Supplied information:
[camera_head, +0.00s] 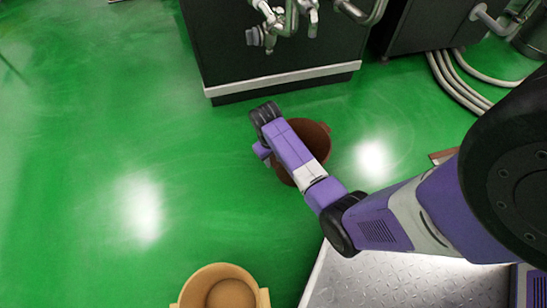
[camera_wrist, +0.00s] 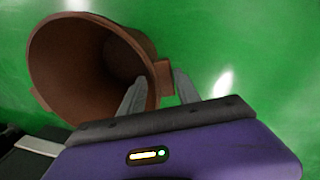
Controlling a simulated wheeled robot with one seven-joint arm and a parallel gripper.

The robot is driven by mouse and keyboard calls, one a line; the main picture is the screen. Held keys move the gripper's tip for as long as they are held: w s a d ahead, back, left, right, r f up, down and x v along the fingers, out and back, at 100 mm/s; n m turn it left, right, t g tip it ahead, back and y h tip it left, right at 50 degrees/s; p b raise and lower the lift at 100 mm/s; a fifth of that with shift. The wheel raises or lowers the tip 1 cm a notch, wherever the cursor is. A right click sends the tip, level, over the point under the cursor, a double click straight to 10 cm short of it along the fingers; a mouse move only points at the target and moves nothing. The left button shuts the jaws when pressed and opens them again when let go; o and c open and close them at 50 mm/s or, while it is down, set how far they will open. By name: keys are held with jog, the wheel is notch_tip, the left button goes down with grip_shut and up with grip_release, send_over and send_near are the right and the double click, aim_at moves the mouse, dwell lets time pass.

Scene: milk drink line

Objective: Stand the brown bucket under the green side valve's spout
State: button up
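The brown bucket (camera_head: 322,141) is on the green floor in front of a dark machine, partly hidden by my arm in the head view. In the wrist view the bucket (camera_wrist: 60,62) shows its open mouth, with a small lug on its right rim. My gripper (camera_wrist: 160,77) is at that rim, its two fingers spread. One finger overlaps the bucket's mouth, the other is just outside the lug; firm contact cannot be made out. Metal valves and spouts (camera_head: 285,20) jut from the machine at the top of the head view. I cannot tell which is the green one.
The dark machine (camera_head: 270,55) has a pale skirting strip near the floor. A tan bucket (camera_head: 222,290) stands at the bottom. Hoses (camera_head: 455,80) lie at the upper right. Open green floor lies to the left and between the bucket and the machine.

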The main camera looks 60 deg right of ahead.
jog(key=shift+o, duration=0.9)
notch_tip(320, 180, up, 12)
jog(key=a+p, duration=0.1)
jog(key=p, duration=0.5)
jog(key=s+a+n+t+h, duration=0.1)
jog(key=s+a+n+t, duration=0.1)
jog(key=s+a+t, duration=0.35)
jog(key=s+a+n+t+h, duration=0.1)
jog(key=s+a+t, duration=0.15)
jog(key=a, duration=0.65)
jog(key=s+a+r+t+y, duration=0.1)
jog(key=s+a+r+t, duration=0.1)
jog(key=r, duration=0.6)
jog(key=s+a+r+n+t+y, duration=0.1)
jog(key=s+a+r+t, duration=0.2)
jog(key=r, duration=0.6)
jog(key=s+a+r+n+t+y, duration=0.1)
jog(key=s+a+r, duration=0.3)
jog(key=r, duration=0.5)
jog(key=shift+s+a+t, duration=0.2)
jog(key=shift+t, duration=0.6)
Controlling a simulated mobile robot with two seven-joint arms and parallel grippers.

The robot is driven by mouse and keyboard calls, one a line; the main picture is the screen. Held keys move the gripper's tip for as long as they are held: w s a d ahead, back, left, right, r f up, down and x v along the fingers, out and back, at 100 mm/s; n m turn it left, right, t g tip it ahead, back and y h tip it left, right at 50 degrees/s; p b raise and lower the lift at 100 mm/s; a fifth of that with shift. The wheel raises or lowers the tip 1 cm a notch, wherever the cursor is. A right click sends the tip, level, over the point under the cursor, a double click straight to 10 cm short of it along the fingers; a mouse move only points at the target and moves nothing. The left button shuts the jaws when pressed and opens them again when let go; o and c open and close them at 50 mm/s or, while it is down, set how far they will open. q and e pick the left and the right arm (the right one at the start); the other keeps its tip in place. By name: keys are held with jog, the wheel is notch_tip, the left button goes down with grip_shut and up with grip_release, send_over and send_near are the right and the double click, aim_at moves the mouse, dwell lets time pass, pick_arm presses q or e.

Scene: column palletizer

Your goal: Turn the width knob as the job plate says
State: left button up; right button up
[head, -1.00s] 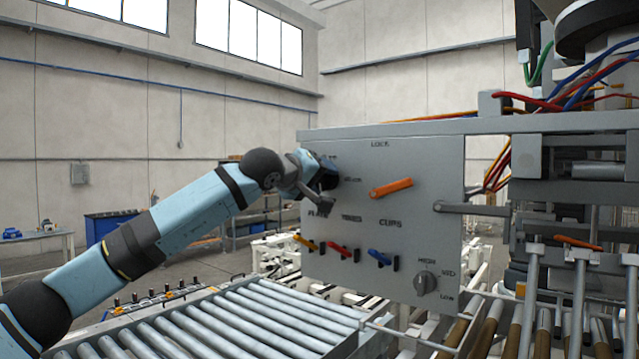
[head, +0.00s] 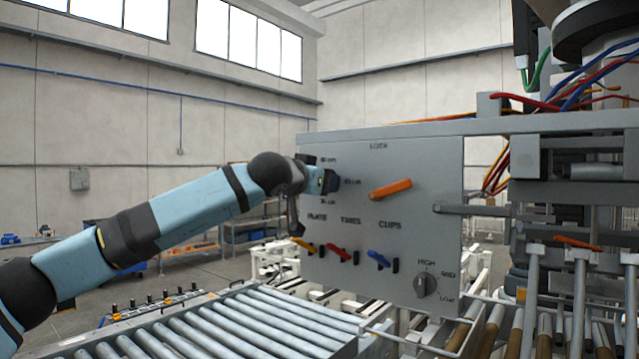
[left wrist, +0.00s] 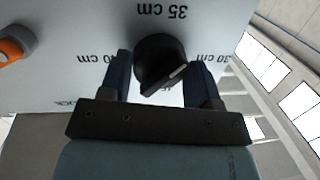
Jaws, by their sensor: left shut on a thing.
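The black width knob (left wrist: 155,62) is on the grey panel (head: 400,165), with cm labels around it. In the left wrist view the labels appear upside down: 35 cm above the knob, 30 cm to its right, one partly hidden to its left. A pale pointer line on the knob slants toward its right side. My left gripper (left wrist: 159,85) is shut on the knob, one blue finger on each side. In the head view my left gripper (head: 326,182) is at the panel's left edge and mostly hides the knob. No job plate is legible. My right gripper is not in view.
An orange LOCK handle (head: 390,189) is right of the knob. Below are yellow, red and blue levers (head: 379,258) and a HIGH/MID/LOW selector (head: 426,286). A roller conveyor (head: 230,325) runs below the arm. Loose coloured wires (head: 570,100) hang at the upper right.

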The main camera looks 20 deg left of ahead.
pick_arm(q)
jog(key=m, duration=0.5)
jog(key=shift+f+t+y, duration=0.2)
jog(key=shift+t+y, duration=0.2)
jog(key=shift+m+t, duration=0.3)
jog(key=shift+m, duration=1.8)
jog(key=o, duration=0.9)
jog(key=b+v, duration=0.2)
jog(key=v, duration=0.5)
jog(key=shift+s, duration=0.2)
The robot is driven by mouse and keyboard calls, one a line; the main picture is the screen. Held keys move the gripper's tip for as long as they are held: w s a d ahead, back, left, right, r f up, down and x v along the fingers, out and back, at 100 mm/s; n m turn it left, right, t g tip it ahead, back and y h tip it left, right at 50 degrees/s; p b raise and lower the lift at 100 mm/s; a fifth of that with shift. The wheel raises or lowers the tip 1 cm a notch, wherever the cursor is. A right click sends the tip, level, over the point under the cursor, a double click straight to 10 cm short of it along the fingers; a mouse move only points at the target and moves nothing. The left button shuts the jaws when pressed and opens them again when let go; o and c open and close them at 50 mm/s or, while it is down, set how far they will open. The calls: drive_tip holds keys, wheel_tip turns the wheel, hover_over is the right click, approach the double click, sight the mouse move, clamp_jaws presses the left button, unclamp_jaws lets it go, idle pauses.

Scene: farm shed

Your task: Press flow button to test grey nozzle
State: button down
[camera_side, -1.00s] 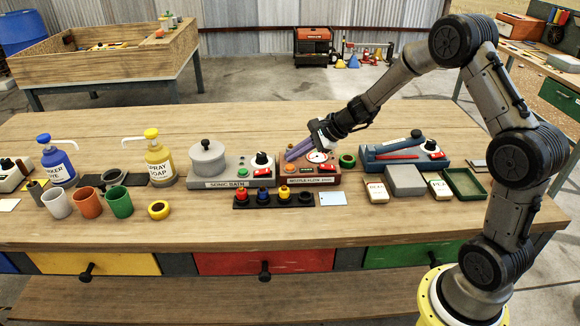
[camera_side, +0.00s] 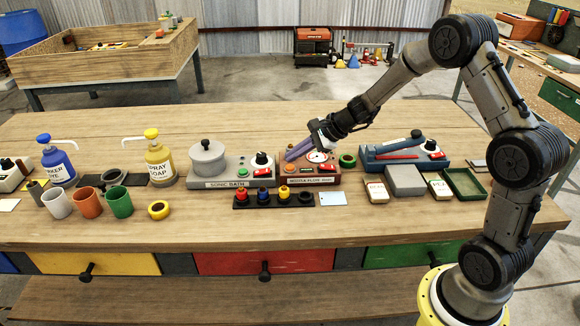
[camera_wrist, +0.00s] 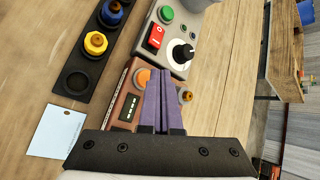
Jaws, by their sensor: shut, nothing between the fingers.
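The flow test unit (camera_side: 322,180) is a reddish-brown box on the bench with a round gauge (camera_side: 317,156), a red switch (camera_side: 327,167) and an orange button (camera_side: 289,168). In the wrist view, the orange button (camera_wrist: 143,77) shows just left of my fingertips, partly covered by them. My gripper (camera_side: 290,156) has purple fingers, shut and empty, slanting down over the unit; the fingers also show in the wrist view (camera_wrist: 160,75). I cannot tell whether they touch the button. I cannot make out a grey nozzle; my fingers hide part of the unit.
A black rack (camera_side: 270,200) with coloured nozzles stands in front, with a dark empty-looking place at one end. The sonic bath (camera_side: 222,172) is on the left. The bench front is clear.

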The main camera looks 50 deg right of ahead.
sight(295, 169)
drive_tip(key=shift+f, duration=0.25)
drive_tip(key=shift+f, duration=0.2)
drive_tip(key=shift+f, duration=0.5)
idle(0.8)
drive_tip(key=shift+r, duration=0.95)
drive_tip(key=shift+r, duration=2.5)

Task prompt:
Search the preceding listing for the word "joint" and pull out every line that holds it.

Output for this exercise:
Controlling a simulated wheeled robot with one seven-joint arm and a parallel gripper.
Controlling a simulated mobile robot with two seven-joint arms and parallel grippers.

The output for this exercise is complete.